Ireland’s total energy use in 2008 amounted to about 16 Million Tonnes of Oil Equivalent (TOE). In 2008 renewables produced about 0.6 Million TOE which is only about 4% of total energy use. This is another way of saying that all the renewable technology presently installed has only made us 96% fossil fuel dependent rather than 100%! This should give us a worrying clue as to the very extreme degree of energy descent that may be experienced as we move further into post peak oil. Achieving any really significant percentage of renewable energy contribution to current consumption levels appears to be next to impossible. Current efforts to try and achieve this impossible target require ever more massive and complex machinery and higher and higher inputs of, increasingly scarcer materials and fossil energy to achieve.

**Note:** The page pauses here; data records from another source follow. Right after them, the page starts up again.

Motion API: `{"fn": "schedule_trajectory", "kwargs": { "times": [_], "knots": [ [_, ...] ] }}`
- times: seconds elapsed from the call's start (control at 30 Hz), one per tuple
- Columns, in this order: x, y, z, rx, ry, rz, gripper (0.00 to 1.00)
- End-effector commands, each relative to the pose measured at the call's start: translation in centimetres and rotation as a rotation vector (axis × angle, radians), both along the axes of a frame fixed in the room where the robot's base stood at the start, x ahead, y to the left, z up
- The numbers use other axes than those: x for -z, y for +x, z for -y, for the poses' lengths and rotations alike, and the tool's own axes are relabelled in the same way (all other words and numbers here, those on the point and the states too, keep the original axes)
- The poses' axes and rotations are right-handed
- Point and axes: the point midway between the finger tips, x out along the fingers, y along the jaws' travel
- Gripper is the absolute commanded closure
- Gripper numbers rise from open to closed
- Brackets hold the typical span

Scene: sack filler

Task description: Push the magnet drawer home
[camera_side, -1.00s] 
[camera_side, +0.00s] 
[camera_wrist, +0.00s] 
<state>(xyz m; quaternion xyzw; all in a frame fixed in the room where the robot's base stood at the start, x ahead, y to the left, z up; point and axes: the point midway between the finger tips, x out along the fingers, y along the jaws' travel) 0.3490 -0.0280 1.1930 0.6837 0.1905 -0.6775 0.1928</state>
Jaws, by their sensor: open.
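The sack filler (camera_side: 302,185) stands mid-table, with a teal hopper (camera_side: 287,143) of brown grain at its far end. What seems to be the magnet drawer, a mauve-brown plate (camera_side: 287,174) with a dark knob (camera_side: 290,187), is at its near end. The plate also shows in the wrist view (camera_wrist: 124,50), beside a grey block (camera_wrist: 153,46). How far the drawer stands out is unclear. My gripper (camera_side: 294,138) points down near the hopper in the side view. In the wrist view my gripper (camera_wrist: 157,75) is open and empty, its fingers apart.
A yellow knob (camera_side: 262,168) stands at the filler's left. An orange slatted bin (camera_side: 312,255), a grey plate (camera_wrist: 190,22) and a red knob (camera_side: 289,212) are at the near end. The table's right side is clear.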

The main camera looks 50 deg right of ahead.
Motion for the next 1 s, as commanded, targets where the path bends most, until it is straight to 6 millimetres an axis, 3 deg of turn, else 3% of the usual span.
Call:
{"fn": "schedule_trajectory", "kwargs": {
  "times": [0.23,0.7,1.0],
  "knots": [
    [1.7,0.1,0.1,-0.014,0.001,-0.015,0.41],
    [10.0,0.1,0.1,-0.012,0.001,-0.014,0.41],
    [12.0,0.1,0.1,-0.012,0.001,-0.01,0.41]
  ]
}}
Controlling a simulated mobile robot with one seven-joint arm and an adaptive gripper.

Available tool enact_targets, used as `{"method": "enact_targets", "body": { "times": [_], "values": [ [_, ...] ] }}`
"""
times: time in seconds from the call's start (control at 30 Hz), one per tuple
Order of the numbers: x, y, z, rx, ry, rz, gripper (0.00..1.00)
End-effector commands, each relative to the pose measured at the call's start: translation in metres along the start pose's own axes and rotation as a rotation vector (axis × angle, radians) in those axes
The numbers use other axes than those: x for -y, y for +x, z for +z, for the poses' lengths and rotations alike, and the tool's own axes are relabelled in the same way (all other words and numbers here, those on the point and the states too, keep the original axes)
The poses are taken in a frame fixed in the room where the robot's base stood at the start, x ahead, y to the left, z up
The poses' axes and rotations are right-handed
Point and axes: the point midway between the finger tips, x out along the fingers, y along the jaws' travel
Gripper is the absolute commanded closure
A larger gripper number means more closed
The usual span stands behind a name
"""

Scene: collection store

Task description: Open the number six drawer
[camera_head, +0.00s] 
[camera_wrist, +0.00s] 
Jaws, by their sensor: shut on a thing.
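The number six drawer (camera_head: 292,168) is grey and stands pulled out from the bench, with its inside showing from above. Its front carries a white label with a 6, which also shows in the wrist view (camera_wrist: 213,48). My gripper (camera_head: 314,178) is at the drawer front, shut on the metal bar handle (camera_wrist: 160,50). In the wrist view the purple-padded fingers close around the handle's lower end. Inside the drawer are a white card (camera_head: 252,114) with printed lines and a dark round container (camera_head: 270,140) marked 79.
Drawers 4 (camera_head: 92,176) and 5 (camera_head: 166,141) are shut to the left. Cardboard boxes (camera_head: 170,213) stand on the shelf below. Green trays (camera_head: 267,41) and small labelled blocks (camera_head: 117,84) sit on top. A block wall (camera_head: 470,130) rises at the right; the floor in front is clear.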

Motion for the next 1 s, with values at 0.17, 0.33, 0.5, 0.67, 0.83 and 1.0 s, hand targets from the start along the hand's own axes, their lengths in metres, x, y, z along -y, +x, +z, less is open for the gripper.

The point is very simply that an enormous amount of fossil energy is required to manufacture, install and operate all forms of renewable energy systems. Without the input of fossil fuel the existing renewable energy projects could never have been built and could not be maintained in operation.

All these systems are manufactured in largely fossil-fuelled factories employing tools, equipment and components produced in other fossil fuelled factories. The raw materials and components used require energy intensive extraction and fabrication techniques to produce, and along with the finished products, also have to be transported substantial distances, often by road.

The workforce probably largely travels to work by car and also frequently flies around the world to the sites where their products are utilised. I would be very surprised if the managers in these companies do not drive large, shiny, status enhancing motor cars, live in large houses on car accessed exclusive executive estates and drive and fly to lots of meetings, conferences and exotic overseas holidays.

A trip to any site where, for example, a wind farm is being installed, demonstrates this clearly. There you will find an abundant selection of fossil-fuelled giant earthmovers, cranes, cars and trucks in use. In addition enormous low loaders will be coming and going delivering massive mechanical parts, towers, nacelles, generators, gearboxes, transformers, power cables and blades from hundreds or thousands of miles away.

I have even seen cases of parts and a personnel being transported to remote wind energy sites by that most ridiculously fossil fuel hungry means of transport, the helicopter.

After the wind farm is installed and commissioned, and all the factory personnel have finally flown home, there is then the not so small matter of the continuous operation and maintenance (O&M) required throughout the life of the project to keep the show on the road. Here the fossil fuel energy intensity is reduced but there are still interminable attendance’s on site required to test, tweak, adjust, replace, repair and reset along with the transporting and supply of consumables and spare parts. Once in a while there will be a major spike in fossil fuel intensity when there is a failure of a major component such as a gearbox, generator or a damaged blade needing repaired or replaced.

In addition wind farms are now recognised as mostly having a negative effect on local resilience other than financially benefiting a very small group of people. By siphoning capital out of the area, and often out of the country where they are installed and, by hogging existing grid capacity they preclude the development of other more labour intensive renewable energy generation technologies such as bio-mass and anaerobic digestion fuelled systems. The main benefit local inhabitants get is merely the very dubious feel good privilege of looking at the wind turbines with no enhancement whatsoever of local resilience.

Conclusion

I was very sceptical indeed when I first read the pessimistic assessment of the very small prospects of renewable energy in an oil scarce future portrayed by Jim Kunstler in “The Long Emergency”. It is one of those things apparently so obvious when you think about it but hard to accept at first. However the inescapable conclusion is that the sum total of renewable energy capacity will never be much greater than that installed during this one shot age of oil.

It will rapidly become very difficult to keep operational as we move more into the post peak oil period. What can be made remain operational will be chiefly at a very local small scale and probably require much scavenging of parts and improvisation. A huge amount of thought needs to go in to how this might be achieved and to date this matter has received virtually no attention at all from an industry fundamentally locked into the hubris of gigantism and business as usual.

Systems like solar water heating and PV, with no or few moving parts, should be more long lived until they too become unrepairable. However large and complex systems, particularly in remote and environmentally challenging environments such as wind farms, especially off shore, will probably be early renewable energy casualties of the decline in oil supply.